Wednesday, February 25, 2015

Not-so-short rant on short prints


The checklist for 2015 Topps Heritage came out yesterday and, like always, I search out the Dodgers as well as which ones are short prints.

I'm not too enthused about Heritage this year because the 1966 design is another one of the '60s borefests. The yellow-on-red used with the Dodgers (and the Yankees) makes it seem more of a food-issue card than a Topps card ... hey, wait ... maybe the design isn't so bad after all.

But I'm also not looking forward to chasing another round of Dodgers short prints. For the fourth straight year, the Dodgers have three or more SPs in Heritage. This year, it's four.

I went through the checklist and counted up the SP totals for each team. Here is what I found:

American League

Baltimore Orioles - 1; Boston Red Sox - 4; Chicago White Sox - 3; Cleveland Indians - 3; Detroit Tigers - 6; Houston Astros - 2; Kansas City Royals - 4; Los Angeles Angels - 4; Oakland A's - 1; Seattle Mariners - 5; Tampa Bay Rays - 1; Texas Rangers - 3 ; Toronto Blue Jays - 3

National League

Arizona Diamondbacks - 1; Atlanta Braves - 2; Chicago Cubs - 2, Cincinnati Reds - 3; Colorado Rockies - 3; Los Angeles Dodgers - 4; Miami Marlins - 4; Milwaukee Brewers - 3; New York Mets - 3;  Philadelphia Phillies - 1; Pittsburgh Pirates - 1; St.
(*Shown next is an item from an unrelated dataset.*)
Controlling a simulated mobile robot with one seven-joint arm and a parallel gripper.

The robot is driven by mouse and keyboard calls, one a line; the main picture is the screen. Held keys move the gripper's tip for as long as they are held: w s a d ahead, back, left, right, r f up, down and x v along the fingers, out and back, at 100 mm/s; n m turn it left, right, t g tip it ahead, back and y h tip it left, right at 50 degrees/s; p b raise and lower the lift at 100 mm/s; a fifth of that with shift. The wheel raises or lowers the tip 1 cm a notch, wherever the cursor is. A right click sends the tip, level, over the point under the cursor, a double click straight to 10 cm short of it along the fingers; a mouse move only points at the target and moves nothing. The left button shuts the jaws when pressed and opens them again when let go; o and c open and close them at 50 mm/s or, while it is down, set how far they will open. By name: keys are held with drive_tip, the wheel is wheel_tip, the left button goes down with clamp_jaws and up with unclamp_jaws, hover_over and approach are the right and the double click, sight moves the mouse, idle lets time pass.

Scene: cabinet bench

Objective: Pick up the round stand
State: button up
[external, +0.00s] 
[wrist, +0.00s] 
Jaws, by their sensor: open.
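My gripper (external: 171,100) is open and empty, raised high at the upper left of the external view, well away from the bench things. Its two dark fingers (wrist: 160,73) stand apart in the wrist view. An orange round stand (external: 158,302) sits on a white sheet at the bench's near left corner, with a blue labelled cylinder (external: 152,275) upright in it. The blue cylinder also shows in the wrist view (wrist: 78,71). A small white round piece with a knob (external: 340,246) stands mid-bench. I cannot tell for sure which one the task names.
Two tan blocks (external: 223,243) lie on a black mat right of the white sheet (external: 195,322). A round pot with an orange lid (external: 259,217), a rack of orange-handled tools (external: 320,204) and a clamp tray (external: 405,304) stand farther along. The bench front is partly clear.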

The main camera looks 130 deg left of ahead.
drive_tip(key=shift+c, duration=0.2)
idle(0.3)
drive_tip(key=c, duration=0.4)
Louis Cardinals - 1; San Francisco Giants - 1; Washington Nationals - 6

I did that quickly because there's no time, so I may have miscounted. But after reading that, the first thing I feel like doing is sending sympathy cards to Tigers and Nationals collectors. Six cards each is just obnoxious.
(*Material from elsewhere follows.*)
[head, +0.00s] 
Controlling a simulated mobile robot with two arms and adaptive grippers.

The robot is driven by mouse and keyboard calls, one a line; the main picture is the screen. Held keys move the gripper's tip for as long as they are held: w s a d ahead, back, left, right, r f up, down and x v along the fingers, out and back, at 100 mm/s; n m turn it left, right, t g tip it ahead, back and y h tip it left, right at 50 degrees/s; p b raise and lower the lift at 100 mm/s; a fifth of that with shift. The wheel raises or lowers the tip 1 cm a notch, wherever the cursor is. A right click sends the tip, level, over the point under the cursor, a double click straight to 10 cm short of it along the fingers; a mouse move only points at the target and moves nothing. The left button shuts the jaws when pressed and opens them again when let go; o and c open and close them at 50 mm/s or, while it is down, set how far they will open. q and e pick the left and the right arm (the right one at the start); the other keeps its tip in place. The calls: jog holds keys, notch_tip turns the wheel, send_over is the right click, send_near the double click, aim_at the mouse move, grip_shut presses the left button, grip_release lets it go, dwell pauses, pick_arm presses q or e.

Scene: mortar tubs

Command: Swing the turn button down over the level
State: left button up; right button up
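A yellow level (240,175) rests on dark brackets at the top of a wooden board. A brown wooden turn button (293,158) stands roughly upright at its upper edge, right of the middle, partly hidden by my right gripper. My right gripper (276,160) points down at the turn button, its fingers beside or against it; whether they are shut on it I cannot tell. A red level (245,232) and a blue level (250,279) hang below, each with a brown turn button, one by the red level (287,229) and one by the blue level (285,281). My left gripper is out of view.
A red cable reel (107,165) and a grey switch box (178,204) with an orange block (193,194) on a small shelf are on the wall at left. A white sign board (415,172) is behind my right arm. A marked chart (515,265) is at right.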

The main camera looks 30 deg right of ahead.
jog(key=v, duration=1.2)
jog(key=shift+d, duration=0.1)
Also, there are three teams with no short prints. They are the Twins, the Padres and the Yankees. The Padres kind of get screwed because three of the players they acquired in trades -- Matt Kemp, Justin Upton and James Shields are listed with other teams. Or maybe it's a good thing because two of the three (Upton and Shields) are SPs.

The fact that there are no Yankees SPs is bizarre to me. That's because my theory on the SPs is that they are loaded with teams that possess a large and faithful collecting base, the Dodgers being one of them.
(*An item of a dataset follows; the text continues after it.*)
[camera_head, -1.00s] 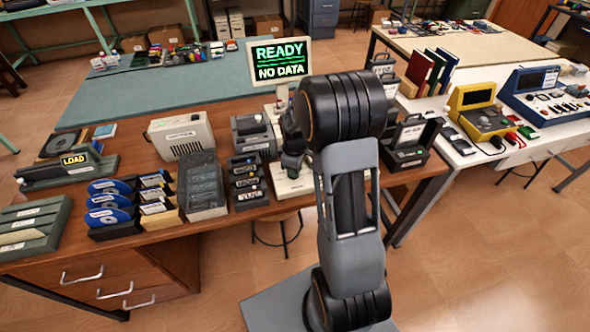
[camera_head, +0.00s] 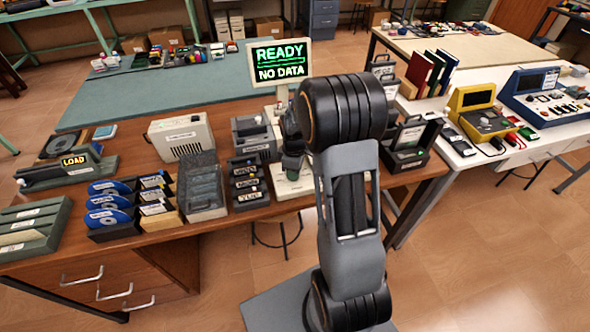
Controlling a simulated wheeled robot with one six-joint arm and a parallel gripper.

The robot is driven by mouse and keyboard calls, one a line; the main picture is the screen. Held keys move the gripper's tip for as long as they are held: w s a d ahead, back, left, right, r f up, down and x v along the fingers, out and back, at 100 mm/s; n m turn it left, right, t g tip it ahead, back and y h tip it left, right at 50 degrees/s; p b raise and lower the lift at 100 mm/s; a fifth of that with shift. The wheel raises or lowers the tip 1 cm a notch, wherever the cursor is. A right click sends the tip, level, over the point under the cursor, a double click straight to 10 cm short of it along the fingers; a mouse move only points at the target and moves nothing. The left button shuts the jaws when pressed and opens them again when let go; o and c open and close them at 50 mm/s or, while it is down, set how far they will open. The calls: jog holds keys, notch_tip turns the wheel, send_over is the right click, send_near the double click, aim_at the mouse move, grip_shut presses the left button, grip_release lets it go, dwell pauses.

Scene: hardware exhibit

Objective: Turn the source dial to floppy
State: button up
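A monitor (camera_head: 279,62) reading "READY / NO DATA" in green stands on the wooden desk. Below it is a pale stand or device (camera_head: 292,184) that shows only in part behind my arm. My gripper (camera_head: 293,166) is at the front of this pale device, small and dark, partly covered by my own arm. Its fingers are too small to tell open from shut, and I cannot tell if it touches anything. No source dial can be made out clearly; it may be hidden behind my gripper or arm.
Left of the device stand labelled dark blocks (camera_head: 247,183), a grey tray (camera_head: 203,198), blue disks (camera_head: 108,204) in holders, a beige box (camera_head: 180,135) and a "LOAD" unit (camera_head: 68,170). An open dark case (camera_head: 410,142) is right of my arm. Floor is free in front.

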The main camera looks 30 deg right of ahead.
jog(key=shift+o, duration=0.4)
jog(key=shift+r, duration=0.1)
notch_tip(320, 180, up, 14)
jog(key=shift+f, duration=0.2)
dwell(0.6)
That's why in 2015 there are four Dodgers SPs, in 2014 there were three, in 2013 there were four and in 2012 there were three.

But no Yankees SPs with all the Yankees collectors. That's strange.

The other aspect of Heritage SPs that highlights Topps' cynical side is how much they've gone over to loading the SP portion of the set with desirable players. Since 2013, virtually all of the Heritage SP cards are established stars, hot young players, or veteran notables traded to new teams.

Just look at the Dodgers for contrast:

2011 Heritage Dodgers SPs: Rafael Furcal, Russ Mitchell
2012 Heritage Dodgers SPs: Dee Gordon, Jerry Hairston Jr., Aaron Miles
2013 Heritage Dodgers SPs: Andre Ethier, Adrian Gonzalez, Matt Kemp, Hanley Ramirez
2014 Heritage Dodgers SPs: Adrian Gonzalez, Yasiel Puig, Hanley Ramirez
2015 Heritage Dodgers SPs: Adrian Gonzalez, Zach Greinke, Kenley Jansen, Yasiel Puig

A definite cynical shift between 2012 and 2013.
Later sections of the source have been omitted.